Given information.
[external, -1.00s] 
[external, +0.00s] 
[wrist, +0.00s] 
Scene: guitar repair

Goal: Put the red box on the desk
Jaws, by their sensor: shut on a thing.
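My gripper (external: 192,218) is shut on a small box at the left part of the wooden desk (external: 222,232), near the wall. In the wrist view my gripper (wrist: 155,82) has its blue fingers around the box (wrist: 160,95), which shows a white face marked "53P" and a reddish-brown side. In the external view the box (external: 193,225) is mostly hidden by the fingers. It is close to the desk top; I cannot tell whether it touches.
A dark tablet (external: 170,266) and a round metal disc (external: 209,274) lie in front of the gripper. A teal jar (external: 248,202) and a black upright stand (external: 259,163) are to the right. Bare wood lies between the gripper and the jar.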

Stated goal.
Reproduce exactly, with nothing added, the lines from the one that contains "[wrist, +0.00s]" to the end of the data.

Completed task.
[wrist, +0.00s] 
Scene: guitar repair

Goal: Put the red box on the desk
Jaws, by their sensor: shut on a thing.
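My gripper (external: 192,218) is shut on a small box at the left part of the wooden desk (external: 222,232), near the wall. In the wrist view my gripper (wrist: 155,82) has its blue fingers around the box (wrist: 160,95), which shows a white face marked "53P" and a reddish-brown side. In the external view the box (external: 193,225) is mostly hidden by the fingers. It is close to the desk top; I cannot tell whether it touches.
A dark tablet (external: 170,266) and a round metal disc (external: 209,274) lie in front of the gripper. A teal jar (external: 248,202) and a black upright stand (external: 259,163) are to the right. Bare wood lies between the gripper and the jar.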

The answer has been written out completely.